I had trained as a chartered accountant with my first five years of work experience in auditing financial institutions in London. Even with controls in place, I saw how the city failed to curb Nick Leeson from bankrupting the merchant bank Barings. I did not need a background in human rights to understand how a war waged without fear of criticisms would result in avoidable civilian casualties and generate more volunteers for suicide bombers. In my first ten years in London there was scarcely a week when one of my train journeys was not interrupted by a suspect parcel. One of the buildings I worked in was rendered inoperable for a few days by a large bomb targeting another building.
In February, I could see the war coming home to Colombo by May or June. Many of my colleagues and friends disagreed. They pointed out the success of the military in preventing bomb attacks in Colombo. A year had passed with just one or two suicide attacks on very senior personnel. I felt that the perceived success was due more because the LTTE had chosen not to engage in a spate of small attacks on civilians. With their backs up against the wall, it would be expected of them to engage in diversionary tactics in the future.
In the last week of May, the war did come to Colombo with intensity. My driver missed the bomb at Lotus Road in Fort by five minutes. But a week later, he was injured slightly on the bomb on the train in Dehiwela. By the first week of June when I am writing this, every few days, I find anxious colleagues checking whether any of their friends or relatives were injured or killed in a bomb explosion. Colombo would mourn the loss of its dead and in the Wanni they in turn mourned the civilians who died in collateral damage.

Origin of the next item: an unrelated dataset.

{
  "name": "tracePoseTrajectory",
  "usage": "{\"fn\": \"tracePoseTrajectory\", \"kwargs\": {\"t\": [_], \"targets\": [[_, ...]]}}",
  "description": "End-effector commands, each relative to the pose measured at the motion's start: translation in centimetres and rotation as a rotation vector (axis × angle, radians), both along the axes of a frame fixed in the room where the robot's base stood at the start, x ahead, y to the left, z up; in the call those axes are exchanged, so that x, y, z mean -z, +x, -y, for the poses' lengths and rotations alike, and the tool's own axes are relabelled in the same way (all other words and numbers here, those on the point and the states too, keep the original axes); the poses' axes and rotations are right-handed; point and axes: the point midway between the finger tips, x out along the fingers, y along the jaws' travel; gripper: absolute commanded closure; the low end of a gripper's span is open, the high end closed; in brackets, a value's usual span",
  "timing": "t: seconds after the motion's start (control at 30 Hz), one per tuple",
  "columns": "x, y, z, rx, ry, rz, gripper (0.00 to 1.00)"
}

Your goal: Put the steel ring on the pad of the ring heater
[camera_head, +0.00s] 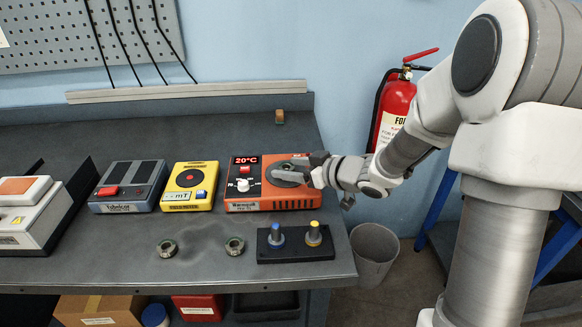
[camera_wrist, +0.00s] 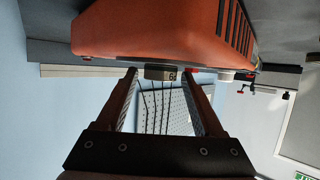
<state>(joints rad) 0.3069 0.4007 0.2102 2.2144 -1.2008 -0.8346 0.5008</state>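The ring heater (camera_head: 272,196) is the orange box with a red "20°C" display, a white knob and a dark round pad (camera_head: 284,180) on top. My gripper (camera_head: 300,170) reaches over the pad from the right and covers part of it. In the wrist view, which is upside down, my gripper (camera_wrist: 160,75) has its fingers apart. A small grey ring-like piece (camera_wrist: 158,73) shows between the fingertips, against the top of the heater (camera_wrist: 150,35). I see a narrow gap at each side of it. It looks like the steel ring; the head view does not show it clearly.
Two small rings (camera_head: 167,248) (camera_head: 235,245) lie on the bench front. A black stand (camera_head: 296,252) with a blue and a yellow post is before the heater. A yellow meter (camera_head: 189,186) and a grey box (camera_head: 129,187) stand left. A fire extinguisher (camera_head: 396,105) hangs behind my arm.

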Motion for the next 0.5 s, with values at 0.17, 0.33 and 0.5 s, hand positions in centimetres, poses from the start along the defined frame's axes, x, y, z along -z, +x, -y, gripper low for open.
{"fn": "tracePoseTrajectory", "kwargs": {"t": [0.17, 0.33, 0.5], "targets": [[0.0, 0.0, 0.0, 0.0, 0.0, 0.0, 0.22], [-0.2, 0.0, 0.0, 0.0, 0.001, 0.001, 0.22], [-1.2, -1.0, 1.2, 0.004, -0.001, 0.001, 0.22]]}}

In June 2008, Deepika was back again to write a story for the Strait Times, on the Buddhist Trail. We had dinner at Tintagel with Sanjiva and Renton de Alwis, the Chairman of the Sri Lanka Tourist Development Authority and Mahika Bartholemeusz the Team Leader for Public Relations. I knew most of the resort hotels were empty and that Lanka Buisiness Online had carried a story of hotels in the South closing down. Deepika did not ask me this time, how tourism was faring. So I kept my mouth firmly shut and listened to Renton and Mahika explaining how Sri Lankan Tourism will be planting ten million trees. A bit of a shame about my accountancy background, a few years of gardening would have been a real help.
This war is too complex for me to even venture into offering naive solutions. However a worry for me is the ever increasing debate in the press that those who question war policy are un-patriotic. On the contrary, being accountable, works well in both war and peace. No less than General Sir Michael Rose, a SAS war hero said that Prime Minister Tony Blair should be impeached for taking Britain to war in Iraq. The freedom to be self-critical allows a tiny nation like Britain to remain as the world’s fourth largest economy. Perhaps there is a lesson to be learnt here for another tiny nation like Sri Lanka. Being open to challenge is not a weakness, it creates an environment for alternatives to be explored or for the same policies to be pursued with more stringent margins of civil safety.